_Records of robot episodes:_
......

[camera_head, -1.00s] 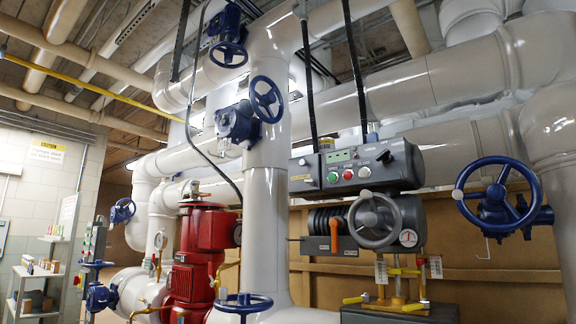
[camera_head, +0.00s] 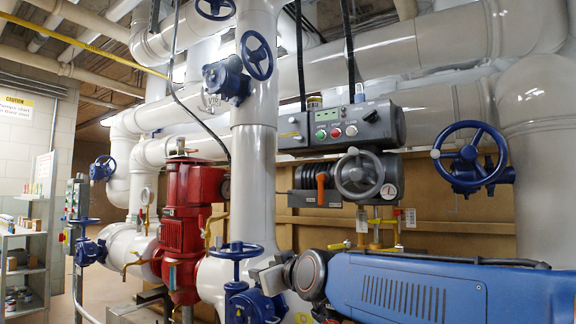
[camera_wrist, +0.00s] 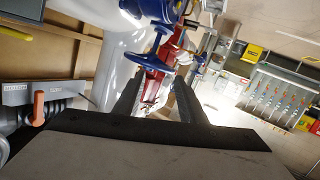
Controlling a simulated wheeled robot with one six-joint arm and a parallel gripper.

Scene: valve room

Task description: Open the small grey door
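I cannot make out a small grey door for certain in either view. The head view shows a grey control box (camera_head: 340,130) with coloured buttons on the pipework, and a narrow grey box (camera_head: 76,205) at the left. My gripper (camera_wrist: 156,88) shows in the wrist view with its two dark fingers apart and nothing held between them. A blue valve handwheel and red pump parts lie beyond the fingers. In the head view my blue arm reaches in from the lower right, its grey end close to the blue valve at the bottom centre; the fingers are not clear there.
Blue handwheels (camera_head: 470,157) stick out from the white pipes. A red pump (camera_head: 187,215) stands left of centre. A grey shelf (camera_head: 22,265) with small items is at the far left. The wrist view shows a rack of tags (camera_wrist: 278,98) and pale floor at the right.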

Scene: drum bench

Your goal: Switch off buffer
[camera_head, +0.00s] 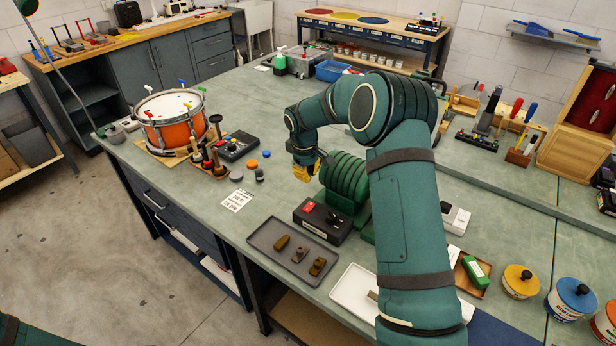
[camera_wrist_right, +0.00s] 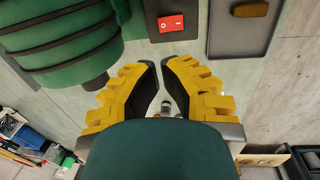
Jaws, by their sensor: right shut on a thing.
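The buffer shows as a dark green ribbed body (camera_head: 345,178) in the middle of the bench. A black switch box (camera_head: 322,220) with a red rocker switch (camera_head: 309,207) stands in front of it. In the right wrist view the ribbed body (camera_wrist_right: 65,35) is at upper left and the red switch (camera_wrist_right: 170,23) at top centre. My right gripper (camera_head: 306,172) is above the bench, left of the ribbed body and apart from the switch. Its yellow fingers (camera_wrist_right: 160,66) are close together, shut on something I cannot make out. The rocker's position is too small to tell. My left gripper is not in view.
A white tray (camera_head: 345,292) lies nearer. An orange drum (camera_head: 172,130) and a black device (camera_head: 238,147) stand to the left. Bare bench lies around the printed card (camera_head: 236,200).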

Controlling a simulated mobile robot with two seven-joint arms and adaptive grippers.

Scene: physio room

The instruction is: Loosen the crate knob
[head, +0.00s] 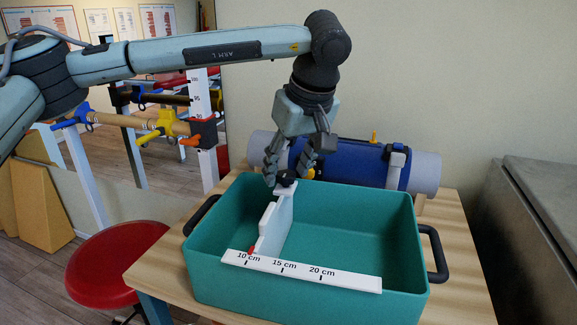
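A teal crate (350,255) with black side handles stands on a wooden table. A red pointer (251,250) at the divider's near end is by the 10 cm mark of the white scale (300,272) on the crate's near rim. My left gripper (288,172) points down over the knob, fingers spread to either side and a gap between them. Whether a fingertip touches the knob is unclear. My right gripper is out of view.
A blue roll (345,163) with grey ends lies behind the crate on the wooden table (455,225). A red stool (115,262) stands left of the table. A grey padded surface (540,215) is at the right. The crate's right part is empty.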

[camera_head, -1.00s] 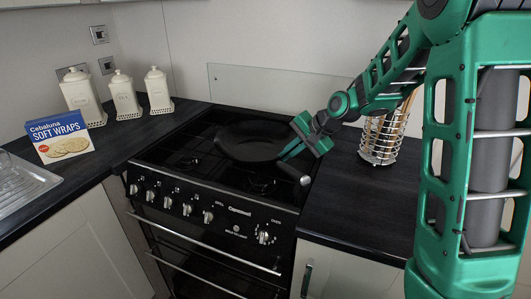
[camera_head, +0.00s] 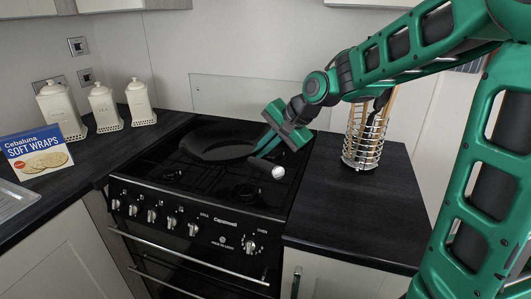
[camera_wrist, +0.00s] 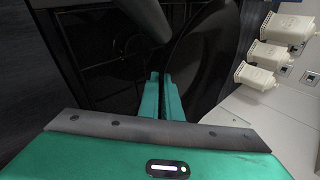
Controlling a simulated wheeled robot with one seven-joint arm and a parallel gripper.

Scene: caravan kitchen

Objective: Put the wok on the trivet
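The black wok (camera_head: 215,142) is over the back part of the black stove, its handle (camera_head: 278,172) pointing toward the front right. I cannot tell whether its base touches the hob. My gripper (camera_head: 262,150) is at the wok's right side, where the handle joins. The two green fingers (camera_wrist: 161,96) are close together in the wrist view, beside the wok's dark curved wall (camera_wrist: 200,55). They look shut on the wok, though the contact itself is hidden. I see no trivet in either view.
The stove (camera_head: 190,225) has knobs along its front. A wire utensil holder (camera_head: 363,140) stands on the clear dark counter (camera_head: 350,205) at right. Several cream canisters (camera_head: 103,108) and a soft wraps box (camera_head: 36,152) stand on the left counter. A low glass panel (camera_head: 240,95) is behind the stove.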

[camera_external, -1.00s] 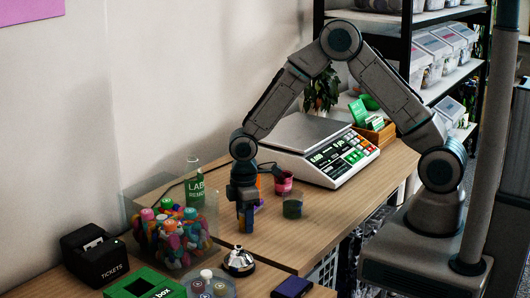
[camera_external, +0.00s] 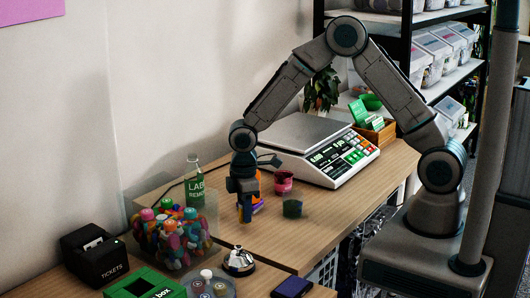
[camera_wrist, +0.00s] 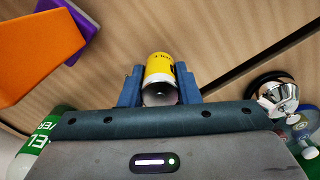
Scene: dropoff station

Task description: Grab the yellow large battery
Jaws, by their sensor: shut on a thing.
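The yellow large battery (camera_wrist: 160,68) is a yellow cylinder with dark print and a grey metal end. In the wrist view it sits between the two blue fingers of my gripper (camera_wrist: 160,88). The fingers touch it on both sides, so my gripper is shut on it. I cannot tell whether the battery still touches the table.
A clear bin of colourful items (camera_external: 175,240) and a green bottle (camera_external: 194,188) stand left of my gripper. A pink cup (camera_external: 284,182), a dark green cup (camera_external: 292,209) and a scale (camera_external: 325,150) are to the right. A silver bell (camera_external: 239,262) stands in front.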

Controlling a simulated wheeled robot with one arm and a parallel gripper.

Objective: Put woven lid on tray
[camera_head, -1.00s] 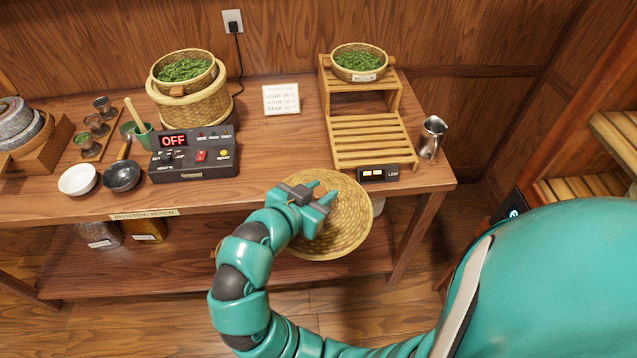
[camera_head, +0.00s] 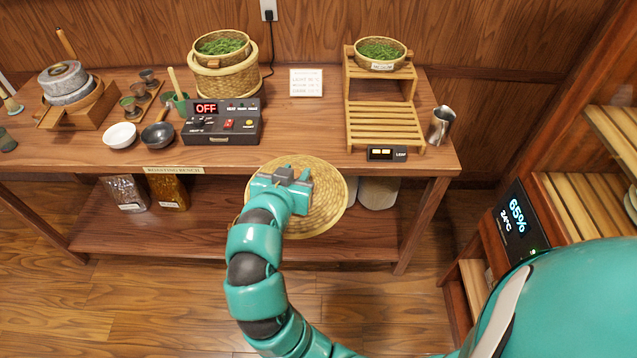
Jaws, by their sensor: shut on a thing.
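A round woven lid (camera_head: 330,200) is held by my gripper (camera_head: 295,178), which is shut on it. The lid hangs in front of the bench's front edge, and its near left part is hidden behind my gripper and arm. One woven tray of green leaves (camera_head: 219,56) sits on a round woven basket (camera_head: 227,80) at the back left of the bench. Another woven tray of green leaves (camera_head: 378,66) sits on the upper step of a slatted wooden stand (camera_head: 382,124). Both trays are uncovered and apart from the lid.
A control box reading OFF (camera_head: 220,122) stands left of the stand. A metal cup (camera_head: 441,124) is at the bench's right end. A small sign (camera_head: 306,83) stands between basket and stand. Wooden shelving with a display (camera_head: 515,222) rises at right.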

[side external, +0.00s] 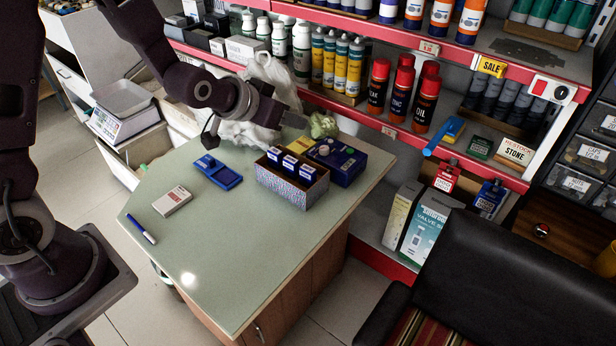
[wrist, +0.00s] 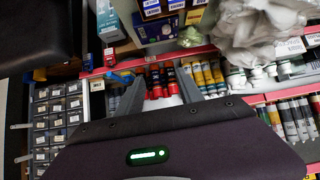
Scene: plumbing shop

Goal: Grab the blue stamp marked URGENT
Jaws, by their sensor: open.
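Three blue stamps with white labels stand in a row in a patterned open box (side external: 294,188) on the counter. The middle stamp (side external: 289,162) sits between the left stamp (side external: 274,154) and the right stamp (side external: 305,171). Label words are too small to read, so I cannot tell which one says URGENT. In the wrist view the blue stamps (wrist: 172,5) show at the top edge, partly cut off. My gripper (side external: 300,118) is above the back of the counter, beyond the box and apart from it. In the wrist view its two fingers (wrist: 158,88) are spread with nothing held.
A dark blue box (side external: 347,163) stands right behind the stamp box. A blue ink pad (side external: 218,173), a white box (side external: 172,201) and a pen (side external: 141,229) lie to the left. A crumpled white bag (side external: 250,130) and shelves of bottles are behind. The counter's front is clear.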

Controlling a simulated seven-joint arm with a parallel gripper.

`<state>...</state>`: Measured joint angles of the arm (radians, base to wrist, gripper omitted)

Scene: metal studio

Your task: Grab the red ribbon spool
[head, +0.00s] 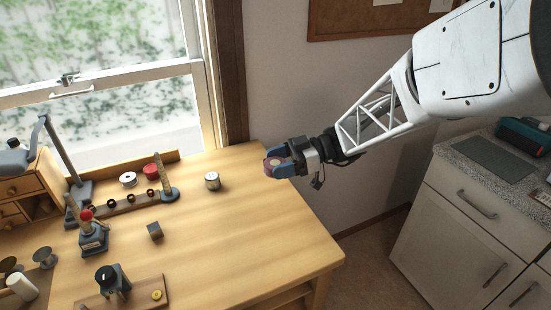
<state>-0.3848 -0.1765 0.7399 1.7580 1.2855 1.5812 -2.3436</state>
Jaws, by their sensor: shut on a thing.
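My gripper (272,169) has blue-grey fingers and is shut on a small round dull-red spool (274,162) with a pale centre. It holds the spool near the table's back right edge, seemingly above the tabletop. The fingers hide part of it. Another round red thing (151,171), brighter red, stands at the back of the table beside a white spool (128,180). It is too small to tell whether this is also a ribbon spool.
A small metal tin (212,181) stands left of my gripper on the wooden table (225,240). A wooden rack (125,204) with an upright post, a red-topped tool (92,232), a small dark block (155,230) and a dark-knobbed device (113,281) stand farther left. The right tabletop is clear.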

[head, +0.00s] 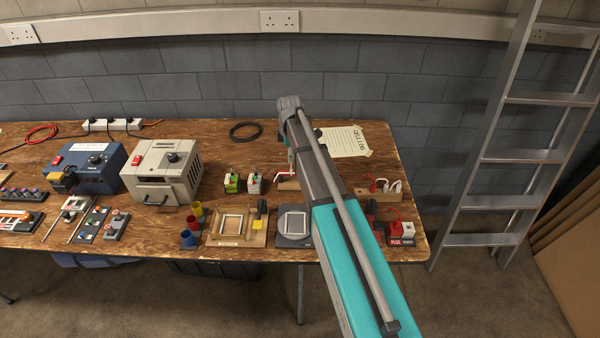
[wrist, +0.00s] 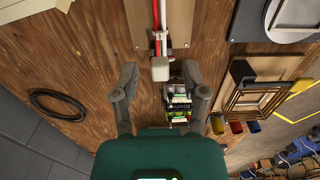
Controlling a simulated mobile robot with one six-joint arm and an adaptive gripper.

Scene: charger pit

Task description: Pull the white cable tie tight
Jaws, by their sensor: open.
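In the wrist view my gripper (wrist: 160,76) is open, with one grey finger on each side of a small pale block (wrist: 160,69). The block looks like the end of the white cable tie, but I cannot tell for sure. It shows no contact with either finger. Beyond it, a red and a white strand run along a wooden board (wrist: 178,20). The loop of the tie is too small to make out. In the head view my arm hides the gripper and part of a wooden board (head: 288,184).
Green-and-black blocks (wrist: 178,104) show between the fingers, below the pale block. A coiled black cable (wrist: 58,105) lies at the left. Another wooden block (head: 378,195) holds red and white loops. A stack of frames (wrist: 258,100) and coloured cups (wrist: 236,127) stand at the right.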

......

_REQUIRED TASK:_
Only the lines from the one containing "Controlling a simulated mobile robot with one" to the end of the data should be printed, exactly as they stand.

_EXPECTED OUTPUT:_
Controlling a simulated mobile robot with one six-joint arm and an adaptive gripper.

Scene: charger pit

Task description: Pull the white cable tie tight
Jaws, by their sensor: open.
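In the wrist view my gripper (wrist: 160,76) is open, with one grey finger on each side of a small pale block (wrist: 160,69). The block looks like the end of the white cable tie, but I cannot tell for sure. It shows no contact with either finger. Beyond it, a red and a white strand run along a wooden board (wrist: 178,20). The loop of the tie is too small to make out. In the head view my arm hides the gripper and part of a wooden board (head: 288,184).
Green-and-black blocks (wrist: 178,104) show between the fingers, below the pale block. A coiled black cable (wrist: 58,105) lies at the left. Another wooden block (head: 378,195) holds red and white loops. A stack of frames (wrist: 258,100) and coloured cups (wrist: 236,127) stand at the right.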

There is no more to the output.